What’s up with Dave Chomiak?

Earlier this month, Dave Chomiak, Alberta justice minister Alison Redford, and federal justice minister Rod Nicholson faced a Senate committee on legal and constitutional affairs to advocate for the elimination of the two-for-one credit for remanded inmates. Chomiak and Redford, claiming they needed to catch a plane out of Ottawa, left the meeting early to hold a press conference highlighting their belief that Liberal senators are “soft” on crime. The next week, Liberal senator Joan Fraser raised a point of privilege in the Senate, claiming that Chomiak and Redford were in contempt of Parliament.

Contempt of Parliament is a term used when an individual prevents a parliamentarian or committee from doing their work. The original bill (C-32) would eliminate two for one credit, reducing it to a day and a half, granted at a judges discretion and only in special circumstances. The Senate was reconsidering it’s elimination. The justice minister had every right to hold a press conference voicing his outlook on this issue.

“I don’t think that Chomiak was in contempt and I think it’s foolish of the Senate to raise that as an issue,” said Kelvin Goertzen, the Progressive Conservative justice critic. “Petty politics like this shows the Senate really has nothing better to do.”

“No , Dave Chomiak should not be held in contempt,” said Jim Cotton, the author of the prominent Manitoba Post blog. “I don’t stand up for Chomiak very often, but what they are suggesting is a joke.”

Although Chomiak should not be held in contempt (especially by an unelected and unaccountable group of senators) his fixation on the two-for-one credit is troublesome and misplaced.

Over the course of my research for the article in Issue 8, I was struck by the words “disaster” and “incompetence” that were consistently used to describe Chomiak and the Manitoba justice system.

“Chomiak and the NDP have had 10 years to get on this two-for-one issue, and just now they are talking about it because they know they are in trouble.

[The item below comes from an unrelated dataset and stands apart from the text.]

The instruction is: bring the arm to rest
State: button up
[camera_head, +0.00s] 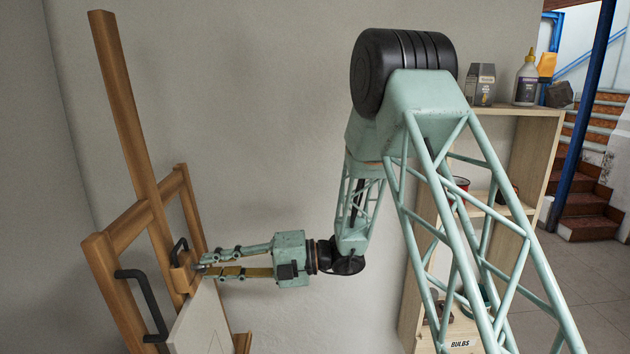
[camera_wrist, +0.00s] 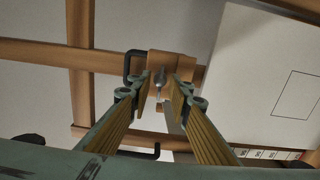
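My arm reaches left across the head view, and my gripper (camera_head: 203,266) points level at the wooden easel (camera_head: 122,92). In the wrist view, my gripper (camera_wrist: 160,88) has its two fingers apart, with nothing held between them. A small grey metal knob (camera_wrist: 160,77) on the easel's wooden clamp block (camera_wrist: 182,66) shows in the gap beyond the fingertips. I cannot tell how close the tips are to the block. A pale canvas or board (camera_head: 203,323) stands on the easel below my gripper; it also shows in the wrist view (camera_wrist: 262,75).
Black handles (camera_head: 143,300) stick out from the easel. Stairs (camera_head: 590,190) lie far right. Bare wall backs the space between easel and shelf.

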Problem is, it’s going to result in more overcrowding in the future because inmates will be doing more time. We need another provincial jail, I don’t understand why Chomiak is so afraid to admit that,” Cotton said.

“The NDP have been more concerned with media management and getting favorable headlines so that it appears they’re doing something about crime,” said Kelvin Goertzen. “But they’re actually not doing anything.”

If it wasn’t for the insight provided by professor Michael Weinrath, I would have dismissed these arguments as two guys bitching about what they view as mismanagement. However, Weinrath pointed out that there has been staggeringly little research done on the two-for-one issue and that the research he conducted demonstrated the opposite from what Chomiak and others have espoused.

The consensus among inmates was that remand is dead time and that they would not advise, or encourage, their lawyers to keep them there. It has been commonly assumed, Weinrath said, that the two-for-one credit gums up the justice system. There is very little concrete evidence to back up this assumption. I understand the arguments espoused by Chomiak and others. If inmates have a predominant will to go to trial and to speed up sentencing, why, they would argue, do we have so many inmates sitting in remand? Is it all due to bad defense lawyers?

I think the answer to these questions is obvious. The recommendation of the Manitoba Association of Crown Attorney’s itself is astonishing (70 new attorneys in seven years), let alone the current 319 average caseload for prosecutors in the province. Without adequate time to prepare and without proper resources, it is no wonder inmates are kept in remand. Additionally, a CBC report published in early October found that nearly every provincial prison is overcrowded, with some exceeding double their actual capacity. 

So what’s up with Dave Chomiak? Is his vocal presence in federal debate a means to distract the media from real issues in the provincial justice system?